Cyclone Fani: Caste in times of cyclone
Cyclone Fani not only brought material losses but also revealed the dark side of casteism and discrimination that the dalit families continued to face even at the time of despair
Binita Gochhayat still shudders as she recounts the frightening ordeal of that fateful day. “The thatched roof of our house was blown away early on as the wind started gathering speed. In panic, we ran to the school nearby, which was serving as a cyclone shelter. Many people had already taken shelter there. But we were not allowed entry. They said ‘You are doms. You cannot be allowed in,” the Dalit woman in Bidipadia village in Puri district said, the hurt still unmistakable in her voice.

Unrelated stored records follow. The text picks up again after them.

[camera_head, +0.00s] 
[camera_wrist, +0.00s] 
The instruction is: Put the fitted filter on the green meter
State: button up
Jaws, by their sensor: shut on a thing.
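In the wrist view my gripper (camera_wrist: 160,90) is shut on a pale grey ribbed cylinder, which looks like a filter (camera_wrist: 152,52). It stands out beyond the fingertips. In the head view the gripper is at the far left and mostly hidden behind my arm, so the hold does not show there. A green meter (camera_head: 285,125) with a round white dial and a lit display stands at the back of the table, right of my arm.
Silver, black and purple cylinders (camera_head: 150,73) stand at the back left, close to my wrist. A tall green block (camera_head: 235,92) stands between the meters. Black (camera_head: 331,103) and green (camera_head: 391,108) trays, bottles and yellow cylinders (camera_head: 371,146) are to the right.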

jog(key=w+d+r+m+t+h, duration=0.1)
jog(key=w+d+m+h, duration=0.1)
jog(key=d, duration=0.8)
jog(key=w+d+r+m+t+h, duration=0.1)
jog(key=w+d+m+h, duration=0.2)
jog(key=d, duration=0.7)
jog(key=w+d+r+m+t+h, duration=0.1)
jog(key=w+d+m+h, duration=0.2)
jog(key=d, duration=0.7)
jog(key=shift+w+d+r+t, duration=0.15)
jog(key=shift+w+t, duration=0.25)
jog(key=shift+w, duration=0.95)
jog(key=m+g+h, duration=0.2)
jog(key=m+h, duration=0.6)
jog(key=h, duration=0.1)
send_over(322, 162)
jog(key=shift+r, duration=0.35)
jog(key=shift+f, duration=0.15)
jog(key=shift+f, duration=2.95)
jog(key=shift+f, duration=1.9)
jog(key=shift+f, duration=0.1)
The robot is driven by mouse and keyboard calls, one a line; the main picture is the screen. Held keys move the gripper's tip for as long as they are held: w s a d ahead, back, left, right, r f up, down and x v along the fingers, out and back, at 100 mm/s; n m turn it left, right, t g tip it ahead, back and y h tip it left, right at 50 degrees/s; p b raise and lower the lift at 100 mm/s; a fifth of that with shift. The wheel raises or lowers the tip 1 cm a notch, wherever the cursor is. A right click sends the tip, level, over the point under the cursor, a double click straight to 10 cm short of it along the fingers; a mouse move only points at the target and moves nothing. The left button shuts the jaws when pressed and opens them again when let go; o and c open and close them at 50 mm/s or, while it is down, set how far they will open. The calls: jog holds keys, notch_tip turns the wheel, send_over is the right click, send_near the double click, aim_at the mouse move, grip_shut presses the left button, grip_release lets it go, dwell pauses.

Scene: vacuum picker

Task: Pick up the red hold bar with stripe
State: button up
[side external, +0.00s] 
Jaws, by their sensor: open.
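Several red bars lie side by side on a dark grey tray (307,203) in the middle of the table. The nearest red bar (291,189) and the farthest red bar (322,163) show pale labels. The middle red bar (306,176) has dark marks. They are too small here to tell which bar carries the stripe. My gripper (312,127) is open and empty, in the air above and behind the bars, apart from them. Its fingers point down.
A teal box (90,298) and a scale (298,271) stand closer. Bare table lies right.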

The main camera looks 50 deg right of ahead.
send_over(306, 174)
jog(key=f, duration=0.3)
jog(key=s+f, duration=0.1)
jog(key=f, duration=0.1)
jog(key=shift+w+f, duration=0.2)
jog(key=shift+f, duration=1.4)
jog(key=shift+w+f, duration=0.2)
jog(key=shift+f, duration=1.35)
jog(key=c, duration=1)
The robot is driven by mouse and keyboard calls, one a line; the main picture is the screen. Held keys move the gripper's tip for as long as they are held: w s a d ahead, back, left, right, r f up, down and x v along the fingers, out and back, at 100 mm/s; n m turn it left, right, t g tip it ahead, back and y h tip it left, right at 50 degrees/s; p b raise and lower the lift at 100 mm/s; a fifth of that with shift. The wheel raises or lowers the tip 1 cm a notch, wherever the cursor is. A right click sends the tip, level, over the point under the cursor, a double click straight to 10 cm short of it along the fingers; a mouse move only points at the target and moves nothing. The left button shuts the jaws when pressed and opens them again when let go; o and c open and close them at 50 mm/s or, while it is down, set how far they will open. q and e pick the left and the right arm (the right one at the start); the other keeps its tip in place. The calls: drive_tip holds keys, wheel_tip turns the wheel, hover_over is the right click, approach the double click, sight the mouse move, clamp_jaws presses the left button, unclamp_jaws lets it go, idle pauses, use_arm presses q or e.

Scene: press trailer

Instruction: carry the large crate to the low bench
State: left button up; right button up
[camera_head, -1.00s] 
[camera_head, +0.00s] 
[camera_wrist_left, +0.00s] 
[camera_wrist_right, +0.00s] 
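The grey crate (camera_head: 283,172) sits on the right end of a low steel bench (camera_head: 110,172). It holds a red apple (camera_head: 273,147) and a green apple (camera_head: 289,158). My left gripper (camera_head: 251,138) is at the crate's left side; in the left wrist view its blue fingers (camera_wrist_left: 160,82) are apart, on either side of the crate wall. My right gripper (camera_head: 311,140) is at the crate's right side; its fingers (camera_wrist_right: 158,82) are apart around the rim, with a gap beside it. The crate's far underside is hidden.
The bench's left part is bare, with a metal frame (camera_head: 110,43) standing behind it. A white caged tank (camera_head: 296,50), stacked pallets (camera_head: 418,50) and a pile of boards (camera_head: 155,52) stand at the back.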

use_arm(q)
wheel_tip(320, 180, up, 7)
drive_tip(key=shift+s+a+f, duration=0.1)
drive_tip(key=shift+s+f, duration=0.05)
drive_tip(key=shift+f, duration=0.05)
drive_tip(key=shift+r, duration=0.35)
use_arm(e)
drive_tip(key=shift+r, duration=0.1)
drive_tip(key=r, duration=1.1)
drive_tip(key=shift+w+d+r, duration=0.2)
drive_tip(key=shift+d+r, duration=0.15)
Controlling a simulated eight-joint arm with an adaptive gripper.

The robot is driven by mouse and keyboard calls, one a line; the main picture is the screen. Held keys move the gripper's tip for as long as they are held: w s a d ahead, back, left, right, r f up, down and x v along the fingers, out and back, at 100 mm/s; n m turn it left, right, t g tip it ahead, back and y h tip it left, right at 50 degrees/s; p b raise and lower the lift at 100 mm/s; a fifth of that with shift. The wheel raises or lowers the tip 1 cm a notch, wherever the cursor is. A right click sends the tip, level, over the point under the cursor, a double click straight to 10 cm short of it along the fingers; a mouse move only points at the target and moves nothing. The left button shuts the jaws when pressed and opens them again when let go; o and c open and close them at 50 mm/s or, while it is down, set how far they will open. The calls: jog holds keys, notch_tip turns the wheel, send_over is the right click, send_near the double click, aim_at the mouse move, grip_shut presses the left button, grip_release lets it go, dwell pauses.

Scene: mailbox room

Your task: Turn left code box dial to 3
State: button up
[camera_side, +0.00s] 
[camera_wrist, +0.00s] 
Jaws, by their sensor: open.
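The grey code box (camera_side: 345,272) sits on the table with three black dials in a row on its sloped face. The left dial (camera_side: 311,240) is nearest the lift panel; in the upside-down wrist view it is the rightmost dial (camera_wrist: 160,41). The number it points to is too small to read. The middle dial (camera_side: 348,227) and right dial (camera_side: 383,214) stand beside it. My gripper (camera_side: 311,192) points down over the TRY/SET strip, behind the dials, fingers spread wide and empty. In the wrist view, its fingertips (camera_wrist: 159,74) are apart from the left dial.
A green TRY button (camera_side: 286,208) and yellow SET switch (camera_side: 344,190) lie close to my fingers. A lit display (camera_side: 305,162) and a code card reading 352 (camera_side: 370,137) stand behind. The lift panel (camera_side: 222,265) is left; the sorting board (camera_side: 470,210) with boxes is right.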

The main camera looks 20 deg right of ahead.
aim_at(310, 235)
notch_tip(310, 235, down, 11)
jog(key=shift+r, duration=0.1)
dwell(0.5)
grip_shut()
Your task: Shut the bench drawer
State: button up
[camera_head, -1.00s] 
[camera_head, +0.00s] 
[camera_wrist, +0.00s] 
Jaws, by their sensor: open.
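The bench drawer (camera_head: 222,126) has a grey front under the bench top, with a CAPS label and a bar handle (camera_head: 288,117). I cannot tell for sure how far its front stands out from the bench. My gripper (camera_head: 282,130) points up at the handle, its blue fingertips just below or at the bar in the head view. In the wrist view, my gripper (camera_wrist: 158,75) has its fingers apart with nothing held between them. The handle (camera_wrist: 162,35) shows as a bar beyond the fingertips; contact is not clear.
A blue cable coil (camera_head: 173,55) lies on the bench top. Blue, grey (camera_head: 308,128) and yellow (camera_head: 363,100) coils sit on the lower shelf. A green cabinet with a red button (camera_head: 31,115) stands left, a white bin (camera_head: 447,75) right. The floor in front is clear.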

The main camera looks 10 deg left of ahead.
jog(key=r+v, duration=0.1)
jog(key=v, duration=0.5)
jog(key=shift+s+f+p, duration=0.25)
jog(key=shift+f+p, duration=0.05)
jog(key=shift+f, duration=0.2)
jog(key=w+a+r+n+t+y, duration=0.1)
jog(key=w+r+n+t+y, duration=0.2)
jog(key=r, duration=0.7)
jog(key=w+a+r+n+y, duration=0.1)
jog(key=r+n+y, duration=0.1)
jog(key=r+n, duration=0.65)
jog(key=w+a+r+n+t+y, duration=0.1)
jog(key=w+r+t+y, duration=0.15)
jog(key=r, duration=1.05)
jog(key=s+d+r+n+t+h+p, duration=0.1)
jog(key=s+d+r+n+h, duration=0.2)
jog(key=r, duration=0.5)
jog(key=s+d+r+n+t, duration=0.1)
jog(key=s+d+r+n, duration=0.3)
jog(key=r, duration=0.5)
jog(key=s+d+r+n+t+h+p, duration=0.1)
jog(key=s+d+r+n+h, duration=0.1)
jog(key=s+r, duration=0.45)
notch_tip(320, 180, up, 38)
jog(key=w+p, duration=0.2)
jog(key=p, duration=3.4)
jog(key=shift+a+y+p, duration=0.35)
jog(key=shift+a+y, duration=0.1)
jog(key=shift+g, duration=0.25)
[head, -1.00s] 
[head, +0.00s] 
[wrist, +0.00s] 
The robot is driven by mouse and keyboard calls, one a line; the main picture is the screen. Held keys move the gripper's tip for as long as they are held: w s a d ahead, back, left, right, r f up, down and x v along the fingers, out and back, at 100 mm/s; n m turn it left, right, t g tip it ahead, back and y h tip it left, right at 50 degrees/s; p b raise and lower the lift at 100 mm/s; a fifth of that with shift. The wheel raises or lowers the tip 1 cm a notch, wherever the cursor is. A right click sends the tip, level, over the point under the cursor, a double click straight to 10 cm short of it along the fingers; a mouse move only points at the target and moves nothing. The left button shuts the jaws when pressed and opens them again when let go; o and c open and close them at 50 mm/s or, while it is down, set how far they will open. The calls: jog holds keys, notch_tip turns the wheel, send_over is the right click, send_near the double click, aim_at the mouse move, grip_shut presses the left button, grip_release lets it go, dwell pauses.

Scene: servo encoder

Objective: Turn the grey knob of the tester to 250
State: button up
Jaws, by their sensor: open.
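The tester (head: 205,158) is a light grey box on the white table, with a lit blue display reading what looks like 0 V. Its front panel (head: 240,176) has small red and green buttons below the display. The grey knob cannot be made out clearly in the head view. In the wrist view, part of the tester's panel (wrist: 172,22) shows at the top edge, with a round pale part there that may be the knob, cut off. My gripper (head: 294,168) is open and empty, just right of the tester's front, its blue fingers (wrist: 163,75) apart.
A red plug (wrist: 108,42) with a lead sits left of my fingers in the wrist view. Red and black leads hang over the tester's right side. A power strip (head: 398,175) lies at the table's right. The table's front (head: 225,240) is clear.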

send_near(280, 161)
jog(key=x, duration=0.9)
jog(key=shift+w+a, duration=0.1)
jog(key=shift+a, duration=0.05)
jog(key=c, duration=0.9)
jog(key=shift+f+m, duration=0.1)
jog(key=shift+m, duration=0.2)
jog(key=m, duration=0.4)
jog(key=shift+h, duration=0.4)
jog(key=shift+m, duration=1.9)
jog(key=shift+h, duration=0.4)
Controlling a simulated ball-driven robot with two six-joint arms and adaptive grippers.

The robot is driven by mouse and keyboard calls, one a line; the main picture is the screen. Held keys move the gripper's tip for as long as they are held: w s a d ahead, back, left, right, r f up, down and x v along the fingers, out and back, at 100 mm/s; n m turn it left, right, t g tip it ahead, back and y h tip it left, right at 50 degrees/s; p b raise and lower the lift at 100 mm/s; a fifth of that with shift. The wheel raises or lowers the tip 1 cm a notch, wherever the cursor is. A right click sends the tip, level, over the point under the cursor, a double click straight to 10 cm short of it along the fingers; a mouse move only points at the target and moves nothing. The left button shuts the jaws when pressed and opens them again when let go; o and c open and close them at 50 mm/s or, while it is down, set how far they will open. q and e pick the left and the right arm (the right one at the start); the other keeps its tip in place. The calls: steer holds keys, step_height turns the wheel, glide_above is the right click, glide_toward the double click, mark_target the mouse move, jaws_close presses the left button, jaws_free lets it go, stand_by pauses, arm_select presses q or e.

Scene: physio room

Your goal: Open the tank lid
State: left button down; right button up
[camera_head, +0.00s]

Binita was in a group of 15 members of three Dalit families who lived on government land. Before rushing to the school, all of them had first gone to the houses of some upper caste villagers, mostly Brahmins, seeking temporary shelter. But they were all shooed away.
After a lot of pleading with folded hands, the group was allowed to come up but was asked to take shelter not in the main concrete building but an adjacent structure with an asbestos roof. With wind speed reaching 200 km/hr, the asbestos was soon blown away completely, exposing them to the wind and rain.
“For several hours, we sat there hunched on our back, our whole body drenched, praying to Lord Jagannath all the while to save us,” said Rina Mallick, another member of the group.
The moment the rains subsided, they rushed to their ‘homes’, only to find that they had been reduced to rubbles. In sheer desperation, they took shelter under a large banyan tree that had fallen under the impact of the cyclone. A week after the cyclone, they were still living under the trunk of the banyan tree when this reporter met them.
Rice, provided by the panchayat officials, was being cooked for the first time after the cyclone at the time. Some potatoes too were boiling. A little distance away, the children looked at the food being cooked longingly.
That caste is alive and kicking in the countryside is no surprise. But it was certainly a surprise – a very painful one at that – to find that even a tragedy of such mammoth proportions could not break the barriers of caste.